--- BEGIN PROVIDED RECORDS ---
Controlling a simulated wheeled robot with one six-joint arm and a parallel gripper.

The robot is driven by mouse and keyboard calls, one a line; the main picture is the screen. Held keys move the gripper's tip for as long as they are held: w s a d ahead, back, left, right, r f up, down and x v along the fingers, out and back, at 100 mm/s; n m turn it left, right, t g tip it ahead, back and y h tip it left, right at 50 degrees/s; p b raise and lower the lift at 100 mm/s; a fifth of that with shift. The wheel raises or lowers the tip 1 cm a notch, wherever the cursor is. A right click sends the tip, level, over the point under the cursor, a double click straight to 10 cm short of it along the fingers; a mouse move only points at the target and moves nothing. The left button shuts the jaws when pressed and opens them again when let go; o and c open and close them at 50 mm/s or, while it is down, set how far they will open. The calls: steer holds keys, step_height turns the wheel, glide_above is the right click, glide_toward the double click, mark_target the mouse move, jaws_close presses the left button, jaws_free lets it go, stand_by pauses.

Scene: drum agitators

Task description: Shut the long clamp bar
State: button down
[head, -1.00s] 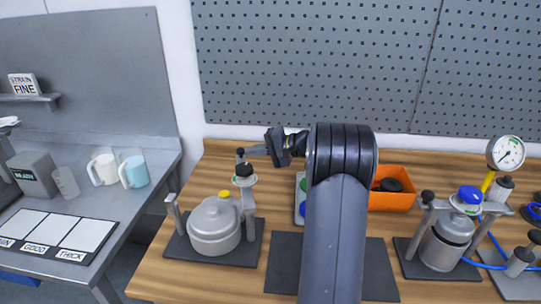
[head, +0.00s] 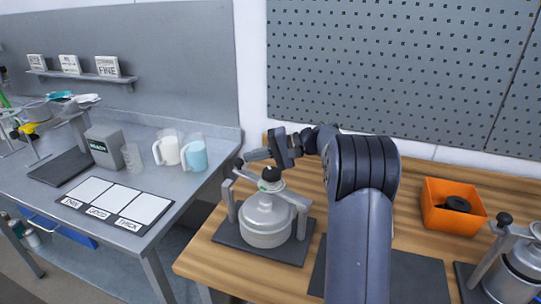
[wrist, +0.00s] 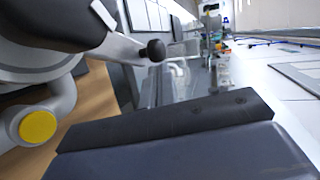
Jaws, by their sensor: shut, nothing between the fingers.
--- END PROVIDED RECORDS ---
--- BEGIN PROVIDED RECORDS ---
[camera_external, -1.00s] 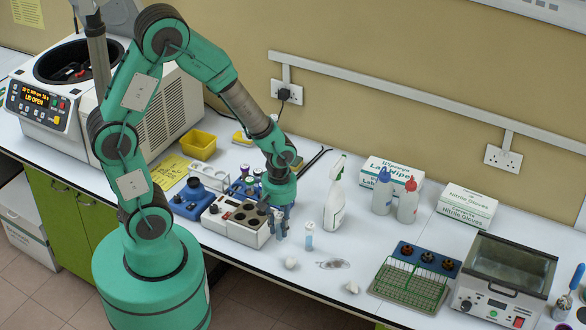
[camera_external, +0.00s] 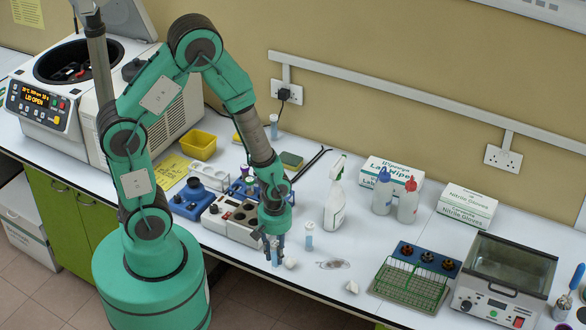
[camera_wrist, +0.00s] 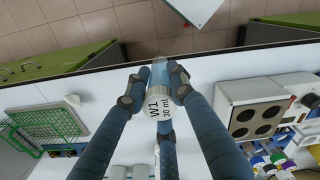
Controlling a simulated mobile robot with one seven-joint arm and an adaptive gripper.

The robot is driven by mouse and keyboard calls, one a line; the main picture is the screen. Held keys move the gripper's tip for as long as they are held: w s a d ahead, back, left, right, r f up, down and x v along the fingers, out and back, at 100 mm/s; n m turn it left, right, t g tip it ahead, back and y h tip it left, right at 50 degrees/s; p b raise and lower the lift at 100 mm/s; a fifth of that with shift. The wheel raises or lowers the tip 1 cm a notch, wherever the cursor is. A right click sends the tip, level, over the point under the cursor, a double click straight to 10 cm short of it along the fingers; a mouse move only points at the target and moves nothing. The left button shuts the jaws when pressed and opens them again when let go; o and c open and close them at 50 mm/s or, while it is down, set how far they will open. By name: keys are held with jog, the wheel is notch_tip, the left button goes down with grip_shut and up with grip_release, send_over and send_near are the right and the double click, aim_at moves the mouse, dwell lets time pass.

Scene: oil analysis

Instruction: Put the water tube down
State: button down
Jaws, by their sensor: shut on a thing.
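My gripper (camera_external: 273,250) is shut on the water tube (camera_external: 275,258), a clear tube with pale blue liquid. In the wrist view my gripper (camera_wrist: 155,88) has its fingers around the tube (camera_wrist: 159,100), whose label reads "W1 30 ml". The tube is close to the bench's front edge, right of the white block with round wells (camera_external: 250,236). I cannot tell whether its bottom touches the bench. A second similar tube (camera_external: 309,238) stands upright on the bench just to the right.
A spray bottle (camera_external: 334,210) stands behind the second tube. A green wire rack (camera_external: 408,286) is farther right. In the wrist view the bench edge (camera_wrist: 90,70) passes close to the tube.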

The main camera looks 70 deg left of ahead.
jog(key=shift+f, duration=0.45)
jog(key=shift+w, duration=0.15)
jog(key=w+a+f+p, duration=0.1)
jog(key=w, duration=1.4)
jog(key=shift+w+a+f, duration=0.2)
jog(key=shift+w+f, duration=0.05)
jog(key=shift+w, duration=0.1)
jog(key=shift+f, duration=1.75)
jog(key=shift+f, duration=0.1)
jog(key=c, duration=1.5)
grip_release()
--- END PROVIDED RECORDS ---
#### EXERCISE DIRECTIONS
Search the data for "joint". Copy every matching line.

#### SOLUTION TO THIS TASK
Controlling a simulated wheeled robot with one six-joint arm and a parallel gripper.
Controlling a simulated mobile robot with one seven-joint arm and an adaptive gripper.

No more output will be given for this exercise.